──────── Raw data
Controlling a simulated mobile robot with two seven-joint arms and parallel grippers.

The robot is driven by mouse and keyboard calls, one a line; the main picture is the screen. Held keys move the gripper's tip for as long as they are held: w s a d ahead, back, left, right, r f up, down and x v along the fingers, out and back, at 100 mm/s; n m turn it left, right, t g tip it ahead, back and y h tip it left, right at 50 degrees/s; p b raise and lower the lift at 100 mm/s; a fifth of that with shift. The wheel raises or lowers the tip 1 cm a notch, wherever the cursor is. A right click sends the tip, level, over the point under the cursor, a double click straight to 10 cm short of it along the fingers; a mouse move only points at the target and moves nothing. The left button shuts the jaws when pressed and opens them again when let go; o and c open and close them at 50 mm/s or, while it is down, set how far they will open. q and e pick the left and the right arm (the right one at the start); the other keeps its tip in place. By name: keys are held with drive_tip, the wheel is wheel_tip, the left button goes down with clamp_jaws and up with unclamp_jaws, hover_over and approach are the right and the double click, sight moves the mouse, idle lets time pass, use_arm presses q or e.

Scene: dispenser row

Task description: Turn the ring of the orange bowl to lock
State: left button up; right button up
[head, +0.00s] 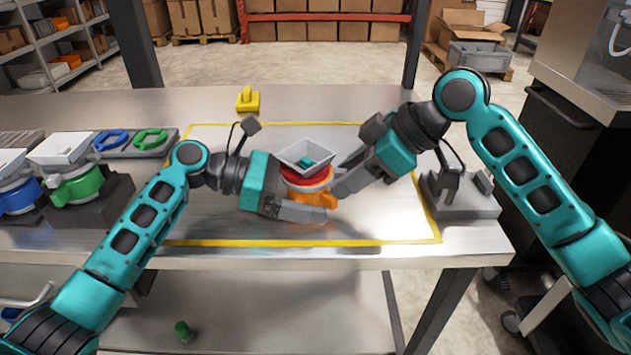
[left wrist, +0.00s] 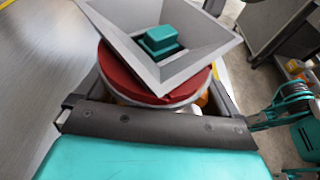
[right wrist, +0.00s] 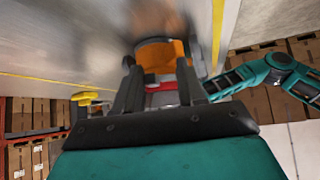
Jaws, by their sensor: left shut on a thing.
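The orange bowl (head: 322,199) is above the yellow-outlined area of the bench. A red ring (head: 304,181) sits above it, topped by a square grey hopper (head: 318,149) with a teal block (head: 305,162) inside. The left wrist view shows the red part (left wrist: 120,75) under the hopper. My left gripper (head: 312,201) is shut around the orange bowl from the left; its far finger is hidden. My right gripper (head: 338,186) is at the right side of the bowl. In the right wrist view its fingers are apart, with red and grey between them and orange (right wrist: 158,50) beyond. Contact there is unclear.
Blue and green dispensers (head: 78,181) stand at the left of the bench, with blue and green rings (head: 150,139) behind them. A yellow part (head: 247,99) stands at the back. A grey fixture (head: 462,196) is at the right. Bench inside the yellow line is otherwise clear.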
────────────────
▶ Exercise goal
From the listing, extract all text exactly as given and drop any picture.

▶ Answer to the exercise
Controlling a simulated mobile robot with two seven-joint arms and parallel grippers.

The robot is driven by mouse and keyboard calls, one a line; the main picture is the screen. Held keys move the gripper's tip for as long as they are held: w s a d ahead, back, left, right, r f up, down and x v along the fingers, out and back, at 100 mm/s; n m turn it left, right, t g tip it ahead, back and y h tip it left, right at 50 degrees/s; p b raise and lower the lift at 100 mm/s; a fifth of that with shift. The wheel raises or lowers the tip 1 cm a notch, wherever the cursor is. A right click sends the tip, level, over the point under the cursor, a double click straight to 10 cm short of it along the fingers; a mouse move only points at the target and moves nothing. The left button shuts the jaws when pressed and opens them again when let go; o and c open and close them at 50 mm/s or, while it is down, set how far they will open. q and e pick the left and the right arm (the right one at the start); the other keeps its tip in place. By name: keys are held with drive_tip, the wheel is wheel_tip, the left button goes down with clamp_jaws and up with unclamp_jaws, hover_over and approach are the right and the double click, sight moves the mouse, idle lets time pass, use_arm presses q or e.

Scene: dispenser row

Task description: Turn the ring of the orange bowl to lock
State: left button up; right button up
[head, +0.00s] 
[left wrist, +0.00s] 
[right wrist, +0.00s] 
Jaws, by their sensor: left shut on a thing.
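The orange bowl (head: 322,199) is above the yellow-outlined area of the bench. A red ring (head: 304,181) sits above it, topped by a square grey hopper (head: 318,149) with a teal block (head: 305,162) inside. The left wrist view shows the red part (left wrist: 120,75) under the hopper. My left gripper (head: 312,201) is shut around the orange bowl from the left; its far finger is hidden. My right gripper (head: 338,186) is at the right side of the bowl. In the right wrist view its fingers are apart, with red and grey between them and orange (right wrist: 158,50) beyond. Contact there is unclear.
Blue and green dispensers (head: 78,181) stand at the left of the bench, with blue and green rings (head: 150,139) behind them. A yellow part (head: 247,99) stands at the back. A grey fixture (head: 462,196) is at the right. Bench inside the yellow line is otherwise clear.

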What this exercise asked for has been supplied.